Written task =>
Quote the entries word for word. Omit the pictures.

Robot episode data:
+++

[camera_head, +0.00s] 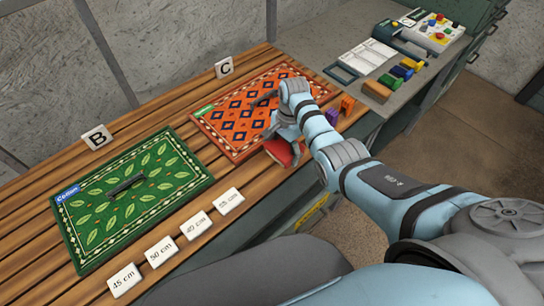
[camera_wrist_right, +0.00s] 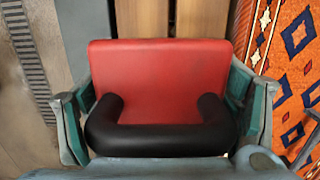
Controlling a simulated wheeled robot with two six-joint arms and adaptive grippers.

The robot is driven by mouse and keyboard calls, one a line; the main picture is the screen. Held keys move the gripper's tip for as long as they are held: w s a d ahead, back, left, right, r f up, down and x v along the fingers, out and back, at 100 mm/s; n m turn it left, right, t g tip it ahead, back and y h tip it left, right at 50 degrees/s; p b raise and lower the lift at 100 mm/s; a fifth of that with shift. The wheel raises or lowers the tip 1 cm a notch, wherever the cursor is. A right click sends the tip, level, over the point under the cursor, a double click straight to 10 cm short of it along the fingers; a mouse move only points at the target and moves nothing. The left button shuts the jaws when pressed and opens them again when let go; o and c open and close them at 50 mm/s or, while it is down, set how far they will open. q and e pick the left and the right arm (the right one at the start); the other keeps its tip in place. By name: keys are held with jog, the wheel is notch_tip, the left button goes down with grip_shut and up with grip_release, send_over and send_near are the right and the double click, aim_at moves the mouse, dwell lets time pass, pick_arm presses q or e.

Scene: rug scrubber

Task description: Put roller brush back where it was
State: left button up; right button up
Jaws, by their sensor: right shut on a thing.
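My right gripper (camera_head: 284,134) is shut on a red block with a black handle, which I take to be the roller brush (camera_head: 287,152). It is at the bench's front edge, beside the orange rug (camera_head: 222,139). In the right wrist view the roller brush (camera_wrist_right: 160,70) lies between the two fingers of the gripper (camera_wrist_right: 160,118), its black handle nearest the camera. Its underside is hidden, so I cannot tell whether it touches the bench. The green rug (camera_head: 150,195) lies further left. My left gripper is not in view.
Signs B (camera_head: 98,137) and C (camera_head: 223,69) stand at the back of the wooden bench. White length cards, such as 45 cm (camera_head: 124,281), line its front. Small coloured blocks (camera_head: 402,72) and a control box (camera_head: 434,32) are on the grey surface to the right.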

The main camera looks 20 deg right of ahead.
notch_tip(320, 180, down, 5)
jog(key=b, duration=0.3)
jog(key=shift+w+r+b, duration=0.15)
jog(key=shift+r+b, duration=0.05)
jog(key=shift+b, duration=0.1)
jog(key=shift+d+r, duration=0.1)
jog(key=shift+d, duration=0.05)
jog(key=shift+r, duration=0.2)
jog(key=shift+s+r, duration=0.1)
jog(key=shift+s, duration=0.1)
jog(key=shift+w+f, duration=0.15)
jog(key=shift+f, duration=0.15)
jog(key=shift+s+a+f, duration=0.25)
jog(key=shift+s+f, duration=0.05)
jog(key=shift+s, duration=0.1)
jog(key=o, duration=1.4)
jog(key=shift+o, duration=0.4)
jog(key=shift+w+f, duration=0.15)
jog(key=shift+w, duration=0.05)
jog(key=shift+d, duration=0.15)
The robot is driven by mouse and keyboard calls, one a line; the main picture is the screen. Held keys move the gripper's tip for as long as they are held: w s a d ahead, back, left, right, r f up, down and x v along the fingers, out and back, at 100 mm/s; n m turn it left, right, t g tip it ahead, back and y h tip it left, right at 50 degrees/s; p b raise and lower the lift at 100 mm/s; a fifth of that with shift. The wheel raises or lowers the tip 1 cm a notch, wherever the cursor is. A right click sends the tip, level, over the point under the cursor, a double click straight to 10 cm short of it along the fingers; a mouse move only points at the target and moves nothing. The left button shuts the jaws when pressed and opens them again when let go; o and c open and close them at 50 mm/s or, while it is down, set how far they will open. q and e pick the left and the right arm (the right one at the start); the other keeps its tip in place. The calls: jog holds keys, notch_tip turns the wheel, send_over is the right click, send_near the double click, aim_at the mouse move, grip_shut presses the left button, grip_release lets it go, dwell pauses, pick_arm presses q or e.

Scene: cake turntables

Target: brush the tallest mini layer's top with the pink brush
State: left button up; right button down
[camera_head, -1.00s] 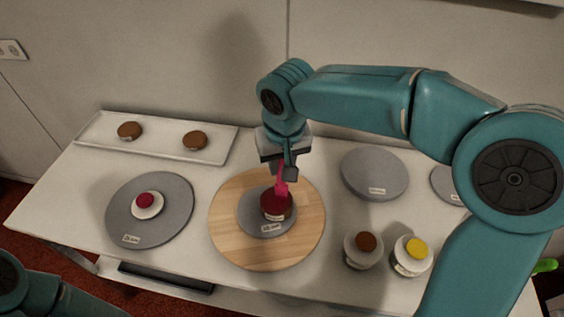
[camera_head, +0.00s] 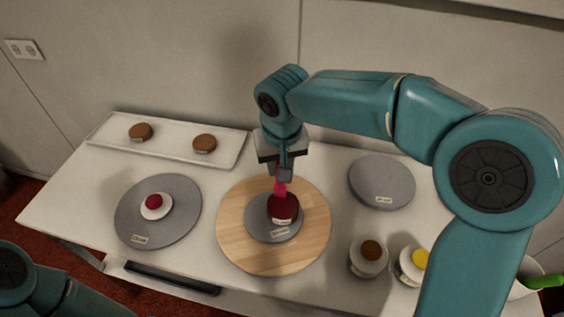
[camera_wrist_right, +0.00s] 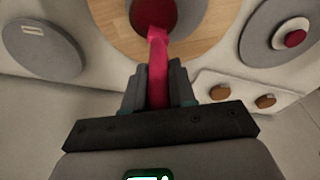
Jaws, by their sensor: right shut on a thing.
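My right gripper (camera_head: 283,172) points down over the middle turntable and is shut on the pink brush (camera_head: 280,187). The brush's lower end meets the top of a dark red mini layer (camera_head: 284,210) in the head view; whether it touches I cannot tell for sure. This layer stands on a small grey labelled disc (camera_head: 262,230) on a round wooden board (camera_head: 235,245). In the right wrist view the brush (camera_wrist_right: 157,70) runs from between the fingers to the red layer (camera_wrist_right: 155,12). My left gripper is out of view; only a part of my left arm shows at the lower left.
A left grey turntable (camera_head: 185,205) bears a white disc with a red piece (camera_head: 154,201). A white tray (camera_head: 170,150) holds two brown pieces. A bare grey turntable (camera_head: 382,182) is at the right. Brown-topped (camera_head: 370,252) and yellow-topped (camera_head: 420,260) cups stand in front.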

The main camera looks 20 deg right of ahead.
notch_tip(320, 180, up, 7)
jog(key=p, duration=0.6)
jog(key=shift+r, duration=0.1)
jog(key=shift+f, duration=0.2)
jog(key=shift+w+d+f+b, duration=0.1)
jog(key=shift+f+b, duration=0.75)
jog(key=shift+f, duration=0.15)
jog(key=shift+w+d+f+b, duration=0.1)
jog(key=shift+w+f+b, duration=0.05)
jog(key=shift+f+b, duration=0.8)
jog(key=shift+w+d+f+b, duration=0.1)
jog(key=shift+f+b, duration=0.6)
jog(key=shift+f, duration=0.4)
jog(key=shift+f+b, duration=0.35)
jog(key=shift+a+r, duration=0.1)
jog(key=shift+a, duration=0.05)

+++

Worked solution =>
[camera_head, +0.00s] 
[camera_wrist_right, +0.00s] 
Controlling a simulated wheeled robot with two six-joint arms and adaptive grippers.

The robot is driven by mouse and keyboard calls, one a line; the main picture is the screen. Held keys move the gripper's tip for as long as they are held: w s a d ahead, back, left, right, r f up, down and x v along the fingers, out and back, at 100 mm/s; n m turn it left, right, t g tip it ahead, back and y h tip it left, right at 50 degrees/s; p b raise and lower the lift at 100 mm/s; a fifth of that with shift. The wheel raises or lowers the tip 1 cm a notch, wherever the cursor is. A right click sends the tip, level, over the point under the cursor, a double click straight to 10 cm short of it along the fingers; a mouse move only points at the target and moves nothing. The left button shuts the jaws when pressed and opens them again when let go; o and c open and close them at 50 mm/s or, while it is down, set how far they will open. q and e pick the left and the right arm (the right one at the start); the other keeps its tip in place. By name: keys are held with jog, the wheel is notch_tip, the left button goes down with grip_shut and up with grip_release, send_over and send_near are the right and the double click, aim_at moves the mouse, dwell lets time pass, pick_arm presses q or e.

Scene: rug scrubber

Task description: Put roller brush back where it was
State: left button up; right button up
Jaws, by their sensor: right shut on a thing.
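My right gripper (camera_head: 284,134) is shut on a red block with a black handle, which I take to be the roller brush (camera_head: 287,152). It is at the bench's front edge, beside the orange rug (camera_head: 222,139). In the right wrist view the roller brush (camera_wrist_right: 160,70) lies between the two fingers of the gripper (camera_wrist_right: 160,118), its black handle nearest the camera. Its underside is hidden, so I cannot tell whether it touches the bench. The green rug (camera_head: 150,195) lies further left. My left gripper is not in view.
Signs B (camera_head: 98,137) and C (camera_head: 223,69) stand at the back of the wooden bench. White length cards, such as 45 cm (camera_head: 124,281), line its front. Small coloured blocks (camera_head: 402,72) and a control box (camera_head: 434,32) are on the grey surface to the right.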

The main camera looks 20 deg right of ahead.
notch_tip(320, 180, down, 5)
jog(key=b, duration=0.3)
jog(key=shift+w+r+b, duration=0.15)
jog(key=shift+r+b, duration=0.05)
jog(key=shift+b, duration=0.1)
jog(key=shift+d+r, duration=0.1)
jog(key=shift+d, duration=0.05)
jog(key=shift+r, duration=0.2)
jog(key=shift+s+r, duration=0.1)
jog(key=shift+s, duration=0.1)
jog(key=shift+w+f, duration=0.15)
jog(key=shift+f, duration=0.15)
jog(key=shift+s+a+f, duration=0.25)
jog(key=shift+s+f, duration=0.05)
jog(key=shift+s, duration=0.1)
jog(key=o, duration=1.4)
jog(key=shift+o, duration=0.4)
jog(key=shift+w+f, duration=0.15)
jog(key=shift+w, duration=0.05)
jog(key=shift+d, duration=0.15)
The robot is driven by mouse and keyboard calls, one a line; the main picture is the screen. Held keys move the gripper's tip for as long as they are held: w s a d ahead, back, left, right, r f up, down and x v along the fingers, out and back, at 100 mm/s; n m turn it left, right, t g tip it ahead, back and y h tip it left, right at 50 degrees/s; p b raise and lower the lift at 100 mm/s; a fifth of that with shift. The wheel raises or lowers the tip 1 cm a notch, wherever the cursor is. A right click sends the tip, level, over the point under the cursor, a double click straight to 10 cm short of it along the fingers; a mouse move only points at the target and moves nothing. The left button shuts the jaws when pressed and opens them again when let go; o and c open and close them at 50 mm/s or, while it is down, set how far they will open. q and e pick the left and the right arm (the right one at the start); the other keeps its tip in place. The calls: jog holds keys, notch_tip turns the wheel, send_over is the right click, send_near the double click, aim_at the mouse move, grip_shut presses the left button, grip_release lets it go, dwell pauses, pick_arm presses q or e.

Scene: cake turntables

Target: brush the tallest mini layer's top with the pink brush
State: left button up; right button down
[camera_head, -1.00s] 
[camera_head, +0.00s] 
[camera_wrist_right, +0.00s] 
Jaws, by their sensor: right shut on a thing.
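My right gripper (camera_head: 283,172) points down over the middle turntable and is shut on the pink brush (camera_head: 280,187). The brush's lower end meets the top of a dark red mini layer (camera_head: 284,210) in the head view; whether it touches I cannot tell for sure. This layer stands on a small grey labelled disc (camera_head: 262,230) on a round wooden board (camera_head: 235,245). In the right wrist view the brush (camera_wrist_right: 157,70) runs from between the fingers to the red layer (camera_wrist_right: 155,12). My left gripper is out of view; only a part of my left arm shows at the lower left.
A left grey turntable (camera_head: 185,205) bears a white disc with a red piece (camera_head: 154,201). A white tray (camera_head: 170,150) holds two brown pieces. A bare grey turntable (camera_head: 382,182) is at the right. Brown-topped (camera_head: 370,252) and yellow-topped (camera_head: 420,260) cups stand in front.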

The main camera looks 20 deg right of ahead.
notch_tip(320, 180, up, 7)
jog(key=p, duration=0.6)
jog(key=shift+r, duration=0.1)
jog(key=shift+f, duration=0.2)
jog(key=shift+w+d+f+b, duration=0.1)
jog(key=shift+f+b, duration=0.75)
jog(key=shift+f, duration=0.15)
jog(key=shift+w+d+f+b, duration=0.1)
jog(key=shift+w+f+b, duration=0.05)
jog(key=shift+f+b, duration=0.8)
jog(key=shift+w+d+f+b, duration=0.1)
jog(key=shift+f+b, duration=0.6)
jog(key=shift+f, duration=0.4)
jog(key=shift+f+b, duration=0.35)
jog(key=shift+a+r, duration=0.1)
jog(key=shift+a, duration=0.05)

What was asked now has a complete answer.